The world's biggest watchmaker, which sees the advent of smartwatches as an opportunity rather than a threat, will unveil its new Swatch Touch line next summer.
Swatch chief executive Nick Hayek said these watches might allow the wearer to count the number of steps they take and calories they burn.
There will be a few other cool "Swatchy" things on offer via the latest Bluetooth technology, he said in an interview at the company's headquarters in Biel.
"All the big technology firms want to work with us and I don't rule out that we are or could be collaborating in some areas. But we can also do many things on our own."
Wearable gadgets - such as smartwatches that allow users to connect to their phone to check e-mail messages, make calls or monitor their health - are expected to be the next big thing in the tech world and a potential threat to traditional-wristwatch sales.
Apple has just invited the media to a "special event" this month, fuelling speculation it might present a much-anticipated "iWatch".
The possibility of an iWatch launch is partly responsible for Swatch shares losing almost 15 per cent so far this year, lagging a 3 per cent rise in the European sector.
"For Swatch, this could mean a 2 per cent hit to revenue and earnings before interest and tax for each 10 per cent share that the iWatch is able to gain in its addressable market," Bernstein analyst Mario Ortelli said in a study in July.
Other tech companies are working on smartwatches. Google's Motorola is set to launch a Moto360 smartwatch this week in the United States.
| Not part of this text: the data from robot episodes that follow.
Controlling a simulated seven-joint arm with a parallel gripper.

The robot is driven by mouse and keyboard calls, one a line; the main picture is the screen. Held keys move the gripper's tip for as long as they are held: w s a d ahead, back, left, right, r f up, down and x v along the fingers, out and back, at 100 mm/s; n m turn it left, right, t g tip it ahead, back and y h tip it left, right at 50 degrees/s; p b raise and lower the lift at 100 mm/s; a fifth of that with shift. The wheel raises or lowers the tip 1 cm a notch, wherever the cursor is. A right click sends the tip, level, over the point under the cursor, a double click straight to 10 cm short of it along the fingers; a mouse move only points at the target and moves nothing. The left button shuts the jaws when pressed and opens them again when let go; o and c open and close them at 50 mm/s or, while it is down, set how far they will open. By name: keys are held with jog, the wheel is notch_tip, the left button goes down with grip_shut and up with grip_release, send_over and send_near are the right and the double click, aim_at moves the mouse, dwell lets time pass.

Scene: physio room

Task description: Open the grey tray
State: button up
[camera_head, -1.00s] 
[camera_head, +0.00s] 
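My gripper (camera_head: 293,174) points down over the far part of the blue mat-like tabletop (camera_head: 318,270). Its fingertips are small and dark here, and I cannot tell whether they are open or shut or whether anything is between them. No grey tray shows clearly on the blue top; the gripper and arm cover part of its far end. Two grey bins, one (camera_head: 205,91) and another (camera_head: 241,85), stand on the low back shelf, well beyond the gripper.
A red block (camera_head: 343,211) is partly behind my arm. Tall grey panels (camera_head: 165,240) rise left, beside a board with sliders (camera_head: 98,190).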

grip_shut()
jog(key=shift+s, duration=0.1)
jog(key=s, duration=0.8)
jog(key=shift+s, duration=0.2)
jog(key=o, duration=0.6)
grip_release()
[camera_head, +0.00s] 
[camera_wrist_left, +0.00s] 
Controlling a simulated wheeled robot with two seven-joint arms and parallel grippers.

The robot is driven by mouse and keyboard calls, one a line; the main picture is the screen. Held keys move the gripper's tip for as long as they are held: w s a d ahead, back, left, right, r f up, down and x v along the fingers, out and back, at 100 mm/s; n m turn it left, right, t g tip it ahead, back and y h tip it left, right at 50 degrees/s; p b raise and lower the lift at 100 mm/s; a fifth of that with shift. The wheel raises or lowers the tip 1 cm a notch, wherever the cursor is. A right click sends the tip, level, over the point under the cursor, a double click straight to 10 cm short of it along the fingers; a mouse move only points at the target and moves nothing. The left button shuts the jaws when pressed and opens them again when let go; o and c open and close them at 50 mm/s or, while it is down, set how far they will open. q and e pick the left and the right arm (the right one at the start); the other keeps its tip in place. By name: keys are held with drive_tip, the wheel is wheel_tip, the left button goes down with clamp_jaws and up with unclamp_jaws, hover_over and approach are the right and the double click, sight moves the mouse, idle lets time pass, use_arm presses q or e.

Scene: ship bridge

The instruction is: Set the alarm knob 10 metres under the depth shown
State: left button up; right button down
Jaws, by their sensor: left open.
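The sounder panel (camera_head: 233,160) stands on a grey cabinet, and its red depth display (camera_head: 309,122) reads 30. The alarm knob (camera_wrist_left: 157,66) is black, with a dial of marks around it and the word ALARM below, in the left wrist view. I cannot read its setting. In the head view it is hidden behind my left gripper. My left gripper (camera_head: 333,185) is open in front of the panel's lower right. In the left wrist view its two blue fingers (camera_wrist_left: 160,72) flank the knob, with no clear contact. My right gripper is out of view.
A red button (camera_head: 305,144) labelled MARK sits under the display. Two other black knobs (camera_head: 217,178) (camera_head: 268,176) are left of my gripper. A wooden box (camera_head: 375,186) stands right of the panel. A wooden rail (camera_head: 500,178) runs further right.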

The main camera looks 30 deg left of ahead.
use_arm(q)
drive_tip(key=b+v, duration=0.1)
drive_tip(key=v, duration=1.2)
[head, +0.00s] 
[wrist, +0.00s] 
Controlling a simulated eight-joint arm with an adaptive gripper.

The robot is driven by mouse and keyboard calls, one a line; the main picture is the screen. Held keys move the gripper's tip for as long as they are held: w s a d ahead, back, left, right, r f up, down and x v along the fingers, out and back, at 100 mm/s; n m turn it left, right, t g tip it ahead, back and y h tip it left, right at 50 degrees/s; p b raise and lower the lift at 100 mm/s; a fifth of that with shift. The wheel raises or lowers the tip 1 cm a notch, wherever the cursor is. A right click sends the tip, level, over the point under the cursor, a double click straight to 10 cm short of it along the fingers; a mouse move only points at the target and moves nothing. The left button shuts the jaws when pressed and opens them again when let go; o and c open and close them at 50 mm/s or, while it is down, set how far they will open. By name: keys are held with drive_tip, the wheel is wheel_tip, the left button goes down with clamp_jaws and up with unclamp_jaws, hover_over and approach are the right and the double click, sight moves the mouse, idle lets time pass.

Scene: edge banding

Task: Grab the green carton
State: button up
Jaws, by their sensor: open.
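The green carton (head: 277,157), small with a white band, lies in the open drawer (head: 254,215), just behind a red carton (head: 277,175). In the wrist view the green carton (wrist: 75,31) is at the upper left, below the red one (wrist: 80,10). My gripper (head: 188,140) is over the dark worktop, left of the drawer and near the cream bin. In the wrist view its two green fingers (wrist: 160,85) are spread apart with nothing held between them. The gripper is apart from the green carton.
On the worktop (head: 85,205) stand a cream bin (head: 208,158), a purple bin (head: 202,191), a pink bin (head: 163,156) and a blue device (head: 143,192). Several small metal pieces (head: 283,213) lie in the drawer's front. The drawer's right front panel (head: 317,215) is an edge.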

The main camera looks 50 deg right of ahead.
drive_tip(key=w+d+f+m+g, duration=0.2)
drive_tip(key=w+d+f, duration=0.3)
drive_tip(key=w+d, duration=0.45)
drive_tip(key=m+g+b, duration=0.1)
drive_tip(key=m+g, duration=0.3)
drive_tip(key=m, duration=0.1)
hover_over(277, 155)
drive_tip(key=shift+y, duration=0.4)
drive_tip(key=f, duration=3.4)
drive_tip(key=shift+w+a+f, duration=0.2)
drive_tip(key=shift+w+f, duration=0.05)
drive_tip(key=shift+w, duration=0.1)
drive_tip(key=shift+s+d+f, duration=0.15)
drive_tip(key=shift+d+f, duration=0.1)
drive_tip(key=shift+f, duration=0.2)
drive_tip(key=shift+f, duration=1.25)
For many analysts, Swatch and Apple would be the dream team for a smartwatch project, but the former has always played down its interest in such a relationship. The argument is that Swatch's business is selling watches, not technology.
"Our first message for customers is the watch. If they like it, they might also be interested in the extra functions," Mr Hayek said.
"It is a problem if you define a product only by its technology. Technology alone doesn't sell, not in watches."
His comments highlight the importance of fashion and branding for the development of the smartwatch business.
"(Technology firms) that want to strike partnerships with us also want access to brands. They want (their products) to be more than a commodity," the CEO said.